[192] Since these things are so, those who do not shrink from facile affirmation or negation of anything whatsoever deserve to be held guilty of folly or rashness or imposture. For if the properties of things by themselves are beyond our ken, and if it is only the mixture formed by the contribution of many factors which is open to our vision; if, once more, it is as impossible to discern through the combinations the particular form of each of the contributing factors as it is to see them in their invisibility, what course is left to us but to suspend our judgement?
[193] And are we not warned against giving over-ready credence to uncertainties by other considerations? I allude to certain facts, the evidence for which is found practically over the whole world as known to us—facts which entail on Greek and barbarian alike the universal tendency to error which positive judgement brings. By these I mean of course ways of life from boyhood upwards, traditional usages, ancient laws, not a single one of which is regarded in the same light universally, but every country, nation and city, or rather every village and house, indeed every man, woman and infant child takes a totally different view of it.
[194] As a proof of this we see that what is base with us is noble with others, what is seemly and just with us is unseemly or unjust with them, our holy is their unholy, our lawful their unlawful, our laudable their blameworthy, our meritorious their criminal, and in all other matters their judgement is the opposite of ours.

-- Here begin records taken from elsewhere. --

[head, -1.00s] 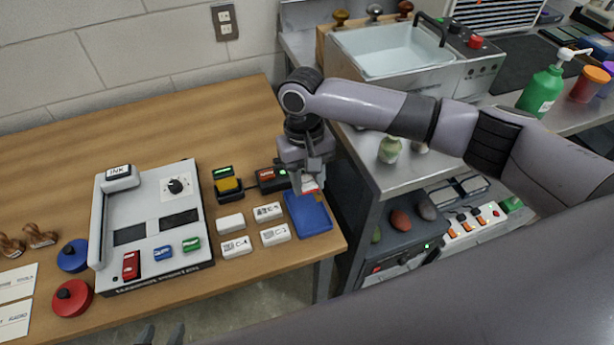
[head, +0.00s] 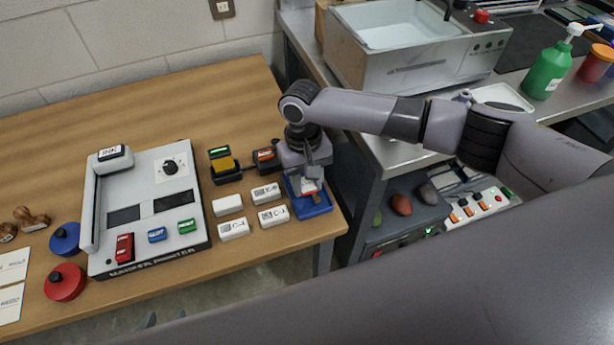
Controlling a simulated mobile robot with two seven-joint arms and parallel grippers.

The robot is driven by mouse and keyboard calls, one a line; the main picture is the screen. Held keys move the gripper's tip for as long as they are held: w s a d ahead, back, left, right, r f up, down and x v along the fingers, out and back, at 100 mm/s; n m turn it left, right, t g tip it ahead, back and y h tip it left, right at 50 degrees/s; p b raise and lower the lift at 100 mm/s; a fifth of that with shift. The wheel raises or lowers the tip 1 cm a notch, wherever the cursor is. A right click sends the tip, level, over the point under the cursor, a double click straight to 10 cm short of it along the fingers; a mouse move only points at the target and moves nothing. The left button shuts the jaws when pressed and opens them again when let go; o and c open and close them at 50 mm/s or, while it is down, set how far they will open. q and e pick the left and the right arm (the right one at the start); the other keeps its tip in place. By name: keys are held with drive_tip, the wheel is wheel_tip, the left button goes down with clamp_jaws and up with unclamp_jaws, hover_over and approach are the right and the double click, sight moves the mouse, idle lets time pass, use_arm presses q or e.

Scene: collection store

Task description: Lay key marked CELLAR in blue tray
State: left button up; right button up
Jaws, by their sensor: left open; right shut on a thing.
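The blue tray (head: 322,210) lies near the right front corner of the wooden table. My right gripper (head: 308,180) points down over the tray, shut on a small thing with a red and white tag (head: 309,188), which I take to be the key. A small brassy part shows just below the tag, low over the tray floor. I cannot read the tag's marking, nor tell whether the key touches the tray. The gripper hides the tray's back. My left gripper (head: 163,319) shows only its fingertips at the bottom edge; it is open and empty, away from the tray.
Several white labelled blocks (head: 274,216) lie just left of the tray. A grey machine (head: 150,205) fills the table's middle left. A metal bench (head: 385,155) stands to the right, across a gap.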

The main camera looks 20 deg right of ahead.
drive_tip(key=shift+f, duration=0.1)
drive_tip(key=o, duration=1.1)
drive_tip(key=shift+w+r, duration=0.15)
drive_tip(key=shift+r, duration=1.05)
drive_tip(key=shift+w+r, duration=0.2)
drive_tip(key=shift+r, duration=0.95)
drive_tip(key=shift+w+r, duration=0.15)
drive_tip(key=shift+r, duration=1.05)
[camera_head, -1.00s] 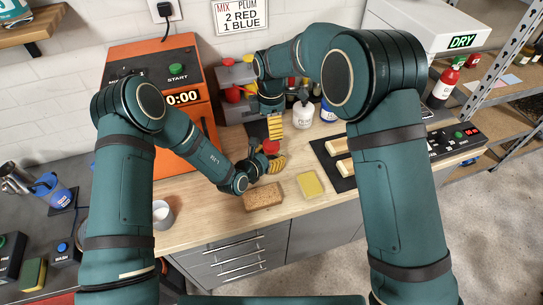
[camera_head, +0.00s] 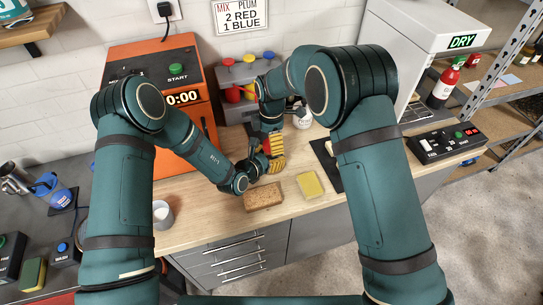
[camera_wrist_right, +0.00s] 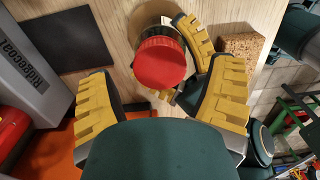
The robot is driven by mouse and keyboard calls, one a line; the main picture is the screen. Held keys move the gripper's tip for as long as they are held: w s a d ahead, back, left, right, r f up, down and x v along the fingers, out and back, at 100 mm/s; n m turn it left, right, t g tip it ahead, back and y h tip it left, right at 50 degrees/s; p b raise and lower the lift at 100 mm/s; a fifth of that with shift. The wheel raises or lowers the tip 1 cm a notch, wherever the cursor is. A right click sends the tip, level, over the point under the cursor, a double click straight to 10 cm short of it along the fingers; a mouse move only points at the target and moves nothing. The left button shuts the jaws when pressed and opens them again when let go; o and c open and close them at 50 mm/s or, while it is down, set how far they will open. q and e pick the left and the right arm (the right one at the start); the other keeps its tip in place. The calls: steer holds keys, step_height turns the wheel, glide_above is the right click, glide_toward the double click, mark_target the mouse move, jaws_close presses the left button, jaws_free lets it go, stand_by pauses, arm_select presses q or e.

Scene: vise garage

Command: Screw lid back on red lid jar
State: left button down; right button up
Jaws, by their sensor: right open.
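The red lid (camera_wrist_right: 160,62) shows from above in the right wrist view, over the jar, whose body is mostly hidden. I cannot tell whether the lid is screwed on or just resting. My right gripper (camera_head: 274,152) points down over the lid, open. In the right wrist view its yellow fingers (camera_wrist_right: 160,98) are spread, with the lid between and beyond them and no clear contact. My left gripper (camera_head: 264,172) is low at the counter, with yellow fingers close against the jar's sides. It appears shut on the jar, though the arms partly hide the grip.
An orange machine (camera_head: 152,70) stands at the left, and a grey dispenser (camera_head: 238,75) with coloured knobs behind. A white cup (camera_head: 162,214) stands at the front left.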

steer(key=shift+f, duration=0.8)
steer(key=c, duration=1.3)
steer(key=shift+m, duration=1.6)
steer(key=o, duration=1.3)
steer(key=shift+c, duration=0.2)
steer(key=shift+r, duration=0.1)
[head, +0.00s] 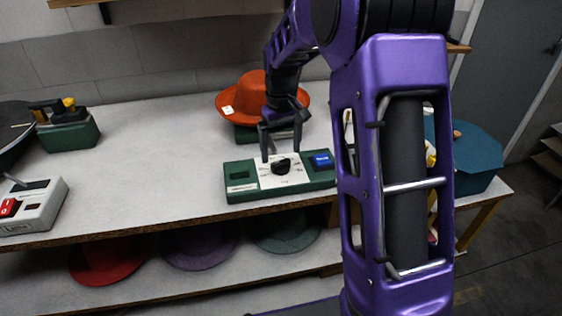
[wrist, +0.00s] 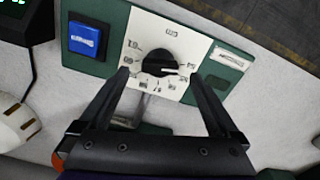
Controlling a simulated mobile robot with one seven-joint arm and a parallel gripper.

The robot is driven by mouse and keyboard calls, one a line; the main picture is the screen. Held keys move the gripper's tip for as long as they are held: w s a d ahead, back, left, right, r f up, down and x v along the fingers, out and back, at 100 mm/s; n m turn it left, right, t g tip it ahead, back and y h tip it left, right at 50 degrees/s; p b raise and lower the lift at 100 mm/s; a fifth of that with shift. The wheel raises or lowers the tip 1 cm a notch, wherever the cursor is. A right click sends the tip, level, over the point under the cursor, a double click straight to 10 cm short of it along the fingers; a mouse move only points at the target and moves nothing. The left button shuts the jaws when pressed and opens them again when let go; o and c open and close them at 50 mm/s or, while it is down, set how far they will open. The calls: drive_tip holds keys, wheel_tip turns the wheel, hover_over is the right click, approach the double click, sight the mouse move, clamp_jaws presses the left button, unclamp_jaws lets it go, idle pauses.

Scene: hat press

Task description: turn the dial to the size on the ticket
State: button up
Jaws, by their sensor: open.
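The black dial (head: 282,168) sits on a white plate with printed marks, in the middle of a green panel (head: 241,170). My gripper (head: 281,155) is open just above the dial. In the wrist view its two fingers (wrist: 161,74) stand apart on either side of the dial's near edge, and I cannot tell whether they touch it. A small white ticket (head: 228,110) is on the orange hat (head: 240,95); its writing is unreadable.
A blue button (head: 321,160) is on the panel's right end. A grey box with a red switch (head: 9,207) and a green block (head: 69,133) stand at the left. The counter (head: 160,130) between is clear. Several hats lie on the shelf below.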

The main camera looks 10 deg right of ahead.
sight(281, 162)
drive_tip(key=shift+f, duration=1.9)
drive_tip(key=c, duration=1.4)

[195] And why prolong the subject when our attention is called elsewhere by more vital matters? Still if anyone undistracted by some newer subject of contemplation should care to devote his leisure to the subject which has been before us, and to examine the ways of life, usages and customs of different countries, nations, cities and places, subjects and rulers, high and low, freemen and slaves, ignorant and learned, it will occupy not only a day or two, not only a month or a year, but his whole lifetime, even though his years be many, and all the same he will leave behind him many such questions, which he knows not of, unexamined, unconsidered and unheard.
[196] Since then the divers customs of divers persons are not distinguished merely by some slight difference, but exhibit an absolute contrast, amounting to bitter antagonism, it is inevitable that the impressions made upon the mind should differ and that the judgements formed should be at war with each other.